La guerre d’Irak de 2003 a été fondée sur une méconnaissance totale de la réalité de la société irakienne, sur la croyance en l’existence d’armes de destruction massive, sur le rejet des informations contraires (phénomène d’auto-intoxication), sur la non-prise en compte de la possibilité de la guerre de guérilla et du conflit à basse intensité. L’idéologie a joué un grand rôle. L’embargo international a détruit le ressort moral de la société irakienne impliquant toutes ses composantes dans une logique de survie individuelle.

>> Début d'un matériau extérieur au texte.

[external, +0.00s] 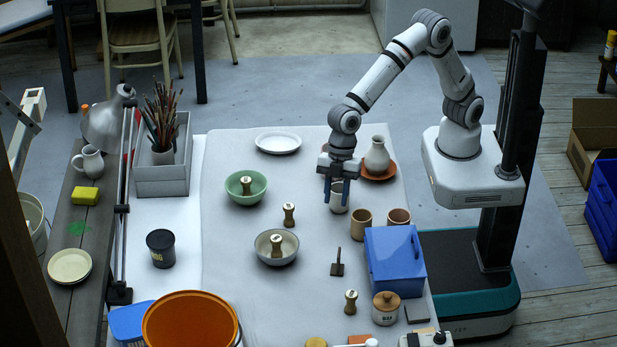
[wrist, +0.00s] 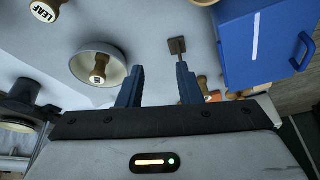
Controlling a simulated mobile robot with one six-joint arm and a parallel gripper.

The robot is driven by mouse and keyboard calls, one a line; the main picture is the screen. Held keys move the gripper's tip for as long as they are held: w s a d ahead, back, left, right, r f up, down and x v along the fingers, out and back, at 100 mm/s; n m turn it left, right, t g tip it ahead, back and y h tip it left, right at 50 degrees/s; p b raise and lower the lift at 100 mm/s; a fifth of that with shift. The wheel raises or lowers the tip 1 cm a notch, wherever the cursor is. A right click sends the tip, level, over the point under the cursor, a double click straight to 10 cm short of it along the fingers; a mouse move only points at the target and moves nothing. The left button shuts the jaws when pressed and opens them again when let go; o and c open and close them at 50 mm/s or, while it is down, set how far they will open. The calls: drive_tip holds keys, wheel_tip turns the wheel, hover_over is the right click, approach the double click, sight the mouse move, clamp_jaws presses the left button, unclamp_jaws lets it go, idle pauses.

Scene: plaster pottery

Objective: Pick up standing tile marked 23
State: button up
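I cannot read the number 23 on anything in either view. A small dark upright piece on a flat foot (external: 337,263) stands on the pale table, left of the blue box; it may be the standing tile. A brown piece with a small square plate (wrist: 177,46) shows beyond my fingers in the wrist view; I cannot tell its mark.
The blue box (external: 394,260) and two tan cups (external: 361,224) stand right of the dark piece. A grey bowl (external: 263,254) holding a stamp is to its left, with a standing stamp (external: 289,215) nearby. A vase (external: 377,158) stands behind. Bare table surrounds the dark piece.

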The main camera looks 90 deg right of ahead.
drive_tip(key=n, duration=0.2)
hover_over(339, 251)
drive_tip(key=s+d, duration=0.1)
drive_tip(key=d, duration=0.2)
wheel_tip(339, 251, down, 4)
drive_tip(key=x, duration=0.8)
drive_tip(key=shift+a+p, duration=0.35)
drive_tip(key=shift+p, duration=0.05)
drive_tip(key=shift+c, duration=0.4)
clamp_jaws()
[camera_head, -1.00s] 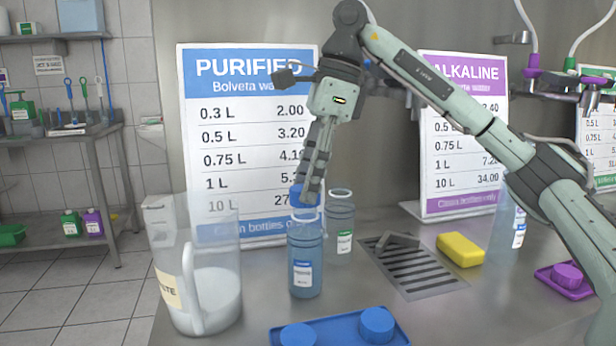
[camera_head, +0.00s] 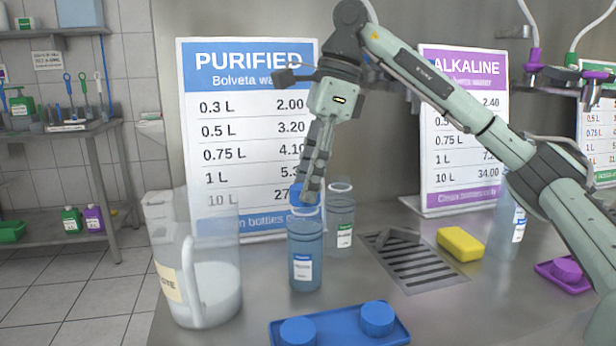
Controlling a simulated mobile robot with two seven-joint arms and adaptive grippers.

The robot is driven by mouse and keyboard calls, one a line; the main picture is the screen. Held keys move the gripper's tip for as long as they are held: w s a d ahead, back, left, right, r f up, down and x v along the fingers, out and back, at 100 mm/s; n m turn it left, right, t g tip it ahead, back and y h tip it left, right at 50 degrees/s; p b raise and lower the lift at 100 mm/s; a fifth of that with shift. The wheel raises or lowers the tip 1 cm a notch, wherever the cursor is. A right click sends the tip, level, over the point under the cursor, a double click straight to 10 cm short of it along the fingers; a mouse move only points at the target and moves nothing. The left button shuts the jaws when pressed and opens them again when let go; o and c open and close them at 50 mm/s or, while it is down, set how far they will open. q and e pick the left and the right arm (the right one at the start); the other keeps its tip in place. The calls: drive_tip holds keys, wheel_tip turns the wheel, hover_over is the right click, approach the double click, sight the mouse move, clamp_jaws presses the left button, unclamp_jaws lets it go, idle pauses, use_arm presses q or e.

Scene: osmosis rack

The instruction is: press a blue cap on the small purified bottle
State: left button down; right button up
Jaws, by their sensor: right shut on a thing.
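The small purified bottle (camera_head: 305,250), bluish and clear with a blue-and-white label, stands upright on the steel counter behind the blue tray. My right gripper (camera_head: 308,197) points down over its neck and is shut on a blue cap (camera_head: 297,197). The cap is at the bottle's mouth. The fingers partly hide the cap, and I cannot tell whether it is seated on the rim. My left gripper is not in view.
A jug (camera_head: 205,265) stands left of the bottle, and a clear bottle (camera_head: 340,225) close behind it. The blue tray (camera_head: 350,326) holds two blue caps. A drain grate (camera_head: 418,265) and yellow sponge (camera_head: 460,244) lie to the right.

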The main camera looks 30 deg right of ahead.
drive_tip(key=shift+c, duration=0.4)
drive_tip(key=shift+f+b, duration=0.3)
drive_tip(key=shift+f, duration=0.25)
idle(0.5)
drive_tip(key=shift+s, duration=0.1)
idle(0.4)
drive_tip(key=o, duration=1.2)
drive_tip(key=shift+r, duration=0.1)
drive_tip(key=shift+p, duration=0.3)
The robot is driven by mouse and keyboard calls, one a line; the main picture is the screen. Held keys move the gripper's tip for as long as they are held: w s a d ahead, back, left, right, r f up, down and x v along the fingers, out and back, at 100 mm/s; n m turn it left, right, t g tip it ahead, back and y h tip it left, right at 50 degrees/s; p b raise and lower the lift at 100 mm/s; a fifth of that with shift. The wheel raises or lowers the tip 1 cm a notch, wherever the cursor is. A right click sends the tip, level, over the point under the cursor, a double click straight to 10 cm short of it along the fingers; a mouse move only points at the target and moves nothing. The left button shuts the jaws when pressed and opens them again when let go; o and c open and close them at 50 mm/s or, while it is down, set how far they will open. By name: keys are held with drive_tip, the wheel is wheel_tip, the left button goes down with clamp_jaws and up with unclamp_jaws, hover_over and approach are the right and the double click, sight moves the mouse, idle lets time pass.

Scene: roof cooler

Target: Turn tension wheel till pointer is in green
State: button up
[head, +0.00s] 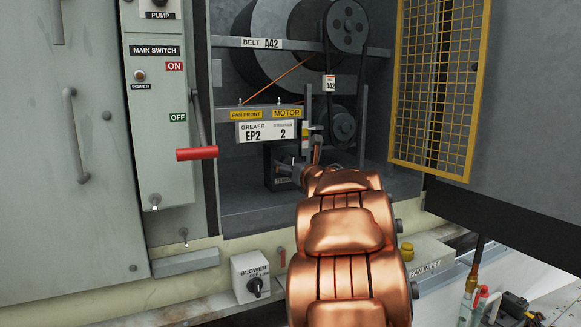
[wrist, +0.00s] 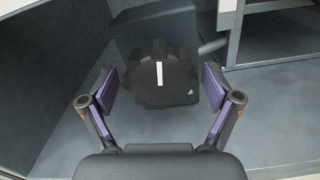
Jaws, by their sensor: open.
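A dark, lobed wheel (wrist: 158,75) with a white mark across its face is in the middle of the wrist view. I take it to be the tension wheel. My gripper (wrist: 160,86) is open, with one purple-padded finger on each side of the wheel and visible gaps between. The white mark stands nearly upright. In the head view my copper arm reaches into the open bay and covers the wheel. A small coloured strip (head: 305,136) stands beside the grease label; it is too small to read a pointer or a green zone.
The belt (head: 363,60) and its pulleys (head: 347,26) are above and behind my arm. A yellow mesh guard (head: 434,85) hangs open at right. A red-handled switch lever (head: 197,153) juts out at left. A blower knob box (head: 252,276) is below.

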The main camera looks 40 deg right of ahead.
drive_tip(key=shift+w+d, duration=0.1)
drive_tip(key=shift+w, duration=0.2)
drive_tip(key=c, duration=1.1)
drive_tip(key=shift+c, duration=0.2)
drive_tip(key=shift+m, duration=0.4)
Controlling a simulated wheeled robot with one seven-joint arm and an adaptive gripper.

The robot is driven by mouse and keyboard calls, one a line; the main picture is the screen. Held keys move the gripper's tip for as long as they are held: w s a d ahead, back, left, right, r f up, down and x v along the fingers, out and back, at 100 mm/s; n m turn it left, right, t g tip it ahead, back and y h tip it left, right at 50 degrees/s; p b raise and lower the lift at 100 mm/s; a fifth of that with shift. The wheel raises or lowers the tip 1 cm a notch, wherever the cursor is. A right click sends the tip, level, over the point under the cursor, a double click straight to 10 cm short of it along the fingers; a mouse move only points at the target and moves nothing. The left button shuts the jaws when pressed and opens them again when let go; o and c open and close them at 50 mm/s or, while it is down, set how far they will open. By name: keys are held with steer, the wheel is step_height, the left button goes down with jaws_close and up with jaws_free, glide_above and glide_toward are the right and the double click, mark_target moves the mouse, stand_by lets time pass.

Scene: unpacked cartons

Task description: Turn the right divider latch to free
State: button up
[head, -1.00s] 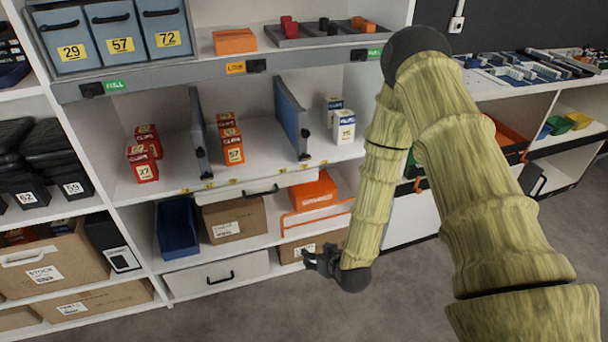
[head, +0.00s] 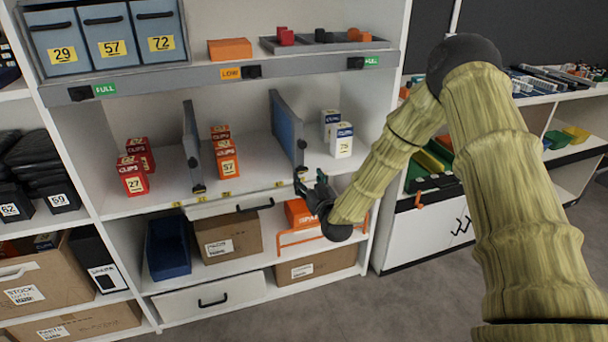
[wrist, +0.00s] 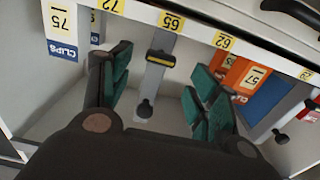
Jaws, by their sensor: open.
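The right divider (head: 287,130) is a blue-grey panel standing upright on the middle shelf, with a dark latch knob (head: 301,144) on its front edge. In the wrist view its grey front strip (wrist: 156,82) runs between my fingers. The strip carries a dark round-ended knob (wrist: 146,108) and a black and yellow piece (wrist: 160,58) near the shelf lip. My gripper (head: 310,178) is open and empty in front of the shelf edge, just below and beside the divider's front end. Its green-padded fingers (wrist: 158,85) appear on either side of the strip, with no clear contact. The latch's setting cannot be told.
White and blue clip boxes (head: 342,140) stand right of the divider, orange boxes (head: 224,155) left of it. The left divider (head: 192,145) stands further left. The numbered shelf lip (wrist: 200,35) crosses near my fingers. An orange bin (head: 302,213) sits below.

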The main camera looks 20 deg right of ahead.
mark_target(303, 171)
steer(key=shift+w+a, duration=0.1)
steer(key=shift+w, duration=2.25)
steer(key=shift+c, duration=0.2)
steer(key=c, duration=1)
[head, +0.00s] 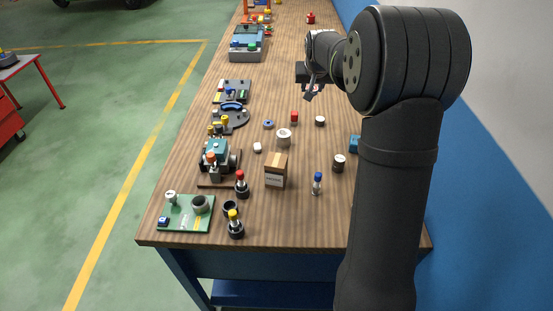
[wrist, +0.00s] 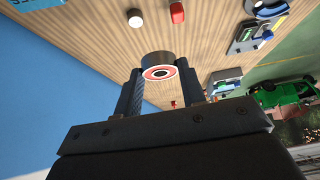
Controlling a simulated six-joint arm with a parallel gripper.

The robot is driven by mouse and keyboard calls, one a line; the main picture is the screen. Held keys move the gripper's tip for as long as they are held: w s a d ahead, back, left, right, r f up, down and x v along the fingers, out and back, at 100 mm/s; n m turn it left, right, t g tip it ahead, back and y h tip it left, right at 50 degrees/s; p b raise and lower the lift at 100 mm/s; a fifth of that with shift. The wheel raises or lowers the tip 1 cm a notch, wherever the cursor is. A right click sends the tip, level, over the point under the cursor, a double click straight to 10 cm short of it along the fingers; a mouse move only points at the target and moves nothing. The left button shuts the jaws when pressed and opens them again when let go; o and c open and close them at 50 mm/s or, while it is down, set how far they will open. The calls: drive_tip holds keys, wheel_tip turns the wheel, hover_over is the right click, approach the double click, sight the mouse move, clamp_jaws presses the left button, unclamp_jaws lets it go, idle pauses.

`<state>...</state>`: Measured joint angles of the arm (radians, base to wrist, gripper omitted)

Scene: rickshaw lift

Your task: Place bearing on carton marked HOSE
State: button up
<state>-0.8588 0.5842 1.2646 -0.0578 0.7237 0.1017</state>
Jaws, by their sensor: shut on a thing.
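My gripper (head: 310,88) is raised above the right side of the bench in the head view. In the wrist view my gripper (wrist: 161,82) is shut on a short dark cylinder with a red and white ringed face and a black centre, which looks like the bearing (wrist: 157,60). The bearing sits between the fingertips, clear of the bench. A brown carton (head: 276,170) stands upright on the near middle of the bench, away from my gripper. Its label is too small to read surely. Its top looks flat and empty.
A blue-capped bottle (head: 317,183), a dark cylinder (head: 338,163), a pale cylinder (head: 284,137) and a red-capped bottle (head: 242,184) stand around the carton. A blue box (head: 355,144) is partly hidden by my arm. Fixtures line the bench's left edge, including a green board (head: 186,222).

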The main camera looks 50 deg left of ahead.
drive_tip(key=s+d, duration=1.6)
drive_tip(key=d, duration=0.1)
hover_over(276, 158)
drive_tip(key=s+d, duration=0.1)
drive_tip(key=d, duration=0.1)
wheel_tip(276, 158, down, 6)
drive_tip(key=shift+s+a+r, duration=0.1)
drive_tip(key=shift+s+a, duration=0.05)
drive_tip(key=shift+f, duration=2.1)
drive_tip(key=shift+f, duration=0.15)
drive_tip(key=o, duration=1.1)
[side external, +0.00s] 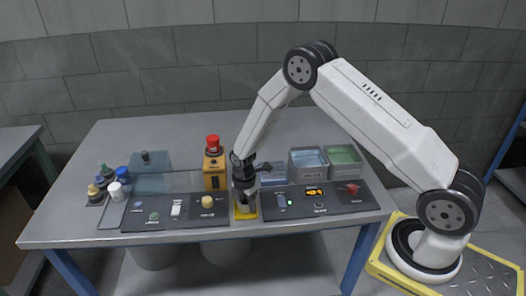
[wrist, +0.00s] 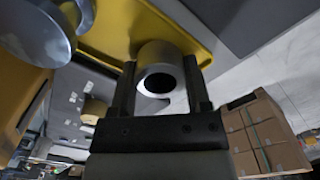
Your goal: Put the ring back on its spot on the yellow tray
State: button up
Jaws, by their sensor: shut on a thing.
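The ring (wrist: 160,57) is a short grey cylinder with a dark round hole. In the wrist view it sits between the two fingers of my gripper (wrist: 160,75), which is shut on it. The yellow tray (wrist: 112,28) has a raised rim and lies just beyond the ring. In the side view my gripper (side external: 244,200) points down over the small yellow tray (side external: 245,214) between the two dark panels. The ring is not clear in that view, and I cannot tell whether it touches the tray.
Small bottles (side external: 107,172) stand far left.

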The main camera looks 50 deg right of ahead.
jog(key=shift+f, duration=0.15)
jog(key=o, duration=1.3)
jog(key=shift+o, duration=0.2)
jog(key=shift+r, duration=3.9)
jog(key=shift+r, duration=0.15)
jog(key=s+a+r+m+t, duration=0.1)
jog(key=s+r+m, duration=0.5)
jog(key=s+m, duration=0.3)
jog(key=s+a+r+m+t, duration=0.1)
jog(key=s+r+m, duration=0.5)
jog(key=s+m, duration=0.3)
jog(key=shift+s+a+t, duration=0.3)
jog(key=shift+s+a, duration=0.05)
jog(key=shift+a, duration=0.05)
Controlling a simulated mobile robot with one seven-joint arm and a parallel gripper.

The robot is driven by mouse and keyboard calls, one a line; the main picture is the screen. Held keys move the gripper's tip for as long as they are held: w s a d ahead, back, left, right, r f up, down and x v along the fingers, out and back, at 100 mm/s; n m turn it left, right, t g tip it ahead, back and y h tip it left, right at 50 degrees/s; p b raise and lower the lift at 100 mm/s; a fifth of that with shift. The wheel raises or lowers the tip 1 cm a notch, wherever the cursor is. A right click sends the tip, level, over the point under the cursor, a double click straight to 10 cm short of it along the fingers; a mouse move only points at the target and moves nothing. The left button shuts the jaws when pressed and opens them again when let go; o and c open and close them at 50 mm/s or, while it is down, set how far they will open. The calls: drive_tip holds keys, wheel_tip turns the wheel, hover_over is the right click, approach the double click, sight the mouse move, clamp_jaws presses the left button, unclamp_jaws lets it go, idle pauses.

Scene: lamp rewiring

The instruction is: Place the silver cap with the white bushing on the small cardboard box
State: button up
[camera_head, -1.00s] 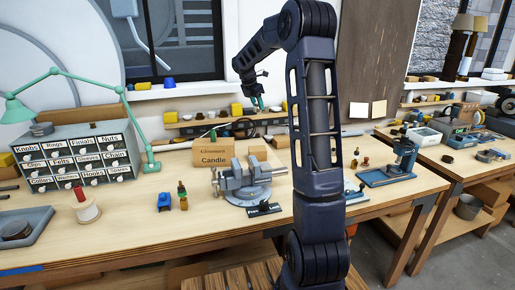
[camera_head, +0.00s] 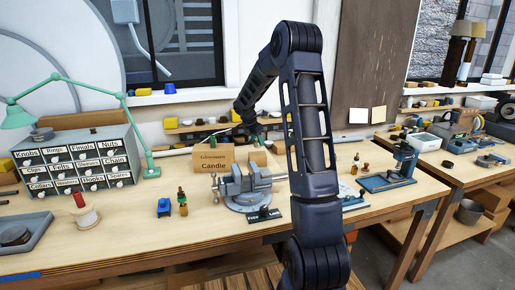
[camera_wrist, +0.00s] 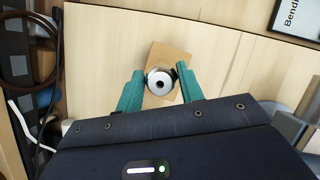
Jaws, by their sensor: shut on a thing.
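In the wrist view, the silver cap with the white bushing (camera_wrist: 160,82) sits between the two teal fingers of my gripper (camera_wrist: 160,88), which is shut on it. The bushing faces the camera, with a dark hole in its middle. The small cardboard box (camera_wrist: 170,53) lies behind and below the cap in this view. Whether the cap touches the box cannot be told. In the head view, my gripper (camera_head: 251,132) is above the small cardboard box (camera_head: 258,158), behind the vise. The cap is too small to make out there.
The larger Candle box (camera_head: 213,160) stands left of the small box. The grey vise (camera_head: 240,185) is in front of it. A dark coiled cable (camera_wrist: 42,40) lies to the left in the wrist view. Bare bench top surrounds the small box in the wrist view.

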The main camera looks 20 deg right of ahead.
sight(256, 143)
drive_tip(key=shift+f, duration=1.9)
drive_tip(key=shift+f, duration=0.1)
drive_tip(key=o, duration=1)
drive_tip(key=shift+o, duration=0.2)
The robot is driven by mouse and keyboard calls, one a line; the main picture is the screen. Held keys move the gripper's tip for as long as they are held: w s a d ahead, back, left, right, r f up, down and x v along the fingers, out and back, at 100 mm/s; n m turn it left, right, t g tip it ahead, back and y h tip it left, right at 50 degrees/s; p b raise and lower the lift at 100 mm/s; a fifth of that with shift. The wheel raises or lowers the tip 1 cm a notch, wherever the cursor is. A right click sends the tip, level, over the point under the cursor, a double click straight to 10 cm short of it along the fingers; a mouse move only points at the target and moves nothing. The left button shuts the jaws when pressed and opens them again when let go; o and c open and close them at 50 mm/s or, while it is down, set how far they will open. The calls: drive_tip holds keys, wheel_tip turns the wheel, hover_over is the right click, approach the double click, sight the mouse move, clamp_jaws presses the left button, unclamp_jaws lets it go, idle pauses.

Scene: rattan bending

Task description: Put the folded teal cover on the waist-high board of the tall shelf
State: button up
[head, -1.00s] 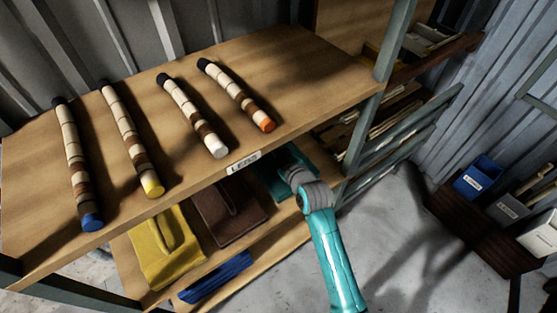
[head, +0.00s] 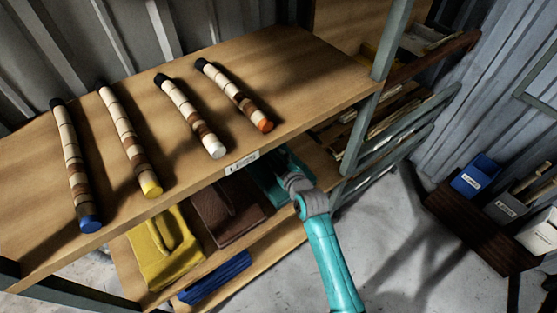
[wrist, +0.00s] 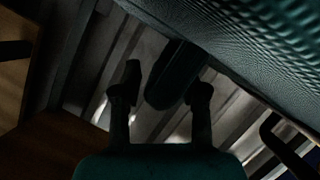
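The folded teal cover (head: 266,185) lies at the right end of the tall shelf's middle board (head: 322,166), under the top board (head: 300,65) and partly hidden by it. My gripper (head: 290,180) reaches in at the cover from the front right. In the wrist view the cover's ribbed teal surface (wrist: 262,45) fills the upper right. A dark rounded strap or handle (wrist: 175,80) stands between my two fingers. The fingers are apart, with a narrow gap on the left side. Contact on the right side is hard to tell in the dark.
A brown cover (head: 225,210) and a yellow cover (head: 160,245) lie left of the teal one. A blue folded item (head: 215,277) is lower down. Several striped rods lie on the top board. A shelf post (head: 360,130) stands close right of my gripper. Bins (head: 475,178) stand at right.

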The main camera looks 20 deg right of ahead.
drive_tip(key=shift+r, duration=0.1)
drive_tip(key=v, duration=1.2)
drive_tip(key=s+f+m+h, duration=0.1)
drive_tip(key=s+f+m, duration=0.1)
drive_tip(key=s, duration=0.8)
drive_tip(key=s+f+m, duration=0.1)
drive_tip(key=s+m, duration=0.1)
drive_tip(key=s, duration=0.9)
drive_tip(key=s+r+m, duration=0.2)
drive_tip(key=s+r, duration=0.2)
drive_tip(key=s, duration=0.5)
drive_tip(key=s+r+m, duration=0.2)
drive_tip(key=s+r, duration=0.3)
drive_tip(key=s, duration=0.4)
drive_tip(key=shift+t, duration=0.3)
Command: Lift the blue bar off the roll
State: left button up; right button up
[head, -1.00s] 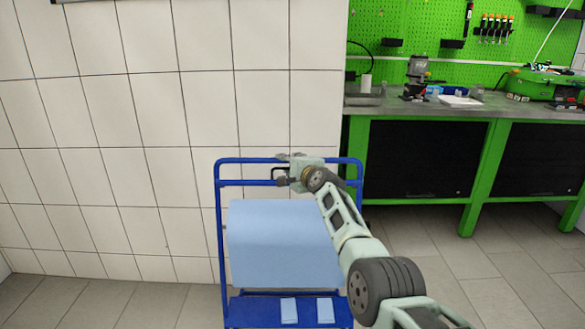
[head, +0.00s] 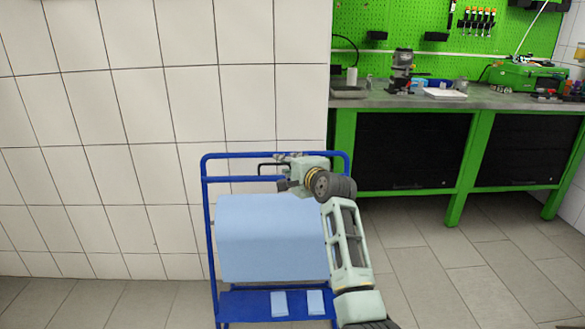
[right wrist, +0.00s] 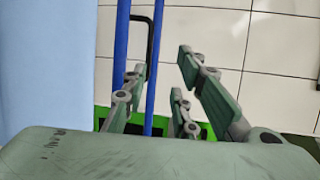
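The light blue roll (head: 270,237) hangs in a blue frame and shows at the left in the right wrist view (right wrist: 40,70). A blue bar (head: 235,180) runs across just above it, below the frame's top rail (head: 235,156). A black handle (head: 262,166) shows between them. My right gripper (head: 284,172) is at the bar's right part. The right wrist view shows its fingers (right wrist: 162,65) open and apart, with the handle (right wrist: 150,45) and the farther blue rail between them in the picture. I cannot tell whether they touch. My left gripper is out of view.
The stand's lower shelf (head: 240,305) carries two light blue folded pieces (head: 279,303). A white tiled wall (head: 110,170) is behind. A green workbench (head: 345,170) with tools stands at the right. The floor right of the stand is free.

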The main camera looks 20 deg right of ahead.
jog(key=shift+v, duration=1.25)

Or il était impossible pour les Américains de reconnaître les effets destructeurs de leur politique antérieure. Ils les ont donc attribués au socialisme dictatorial de Saddam Hussein. Les mécanismes de la prise de décision de la guerre de 2003 ont même conduit certains auteurs à faire référence à des travaux de psychologie cognitive pour comprendre comment on est arrivé à de telles aberrations.
Les Américains ont ainsi créé le champ de bataille d’une guerre qu’ils ne peuvent pas gagner. N’ayant pratiquement rien prévu pour l’organisation de l’occupation, ils ont improvisé en permanence et ont créé les conditions de leur échec, faisant à peu près tout ce qu’il ne fallait pas faire et agissant en général à contretemps.
La démocratisation du Grand Moyen-Orient se fonde sur le postulat que la démocratie est l’antidote parfait au terrorisme en dépit de contre-exemples en Europe. Elle ne prend pas en compte le fait national, que l’on assimile au terrorisme en raison du rejet du droit de résistance à l’oppression. Elle est la projection d’une réalité proprement américaine, le primat de la société civile, et d’une méconnaissance du rôle de l’État dans cette région du monde. Dans l’analyse américaine, l’État par absence de démocratie est producteur du terrorisme alors que dans la pratique précédente, l’État était le partenaire le plus complaisant de la politique américaine. Or le trait d’union de toutes les cultures politiques régionales est l’anti-impérialisme. Autrement dit, l’appel à la société civile, quand il est réel, refait surgir des forces anti-impérialistes actives, nationalistes ou islamistes.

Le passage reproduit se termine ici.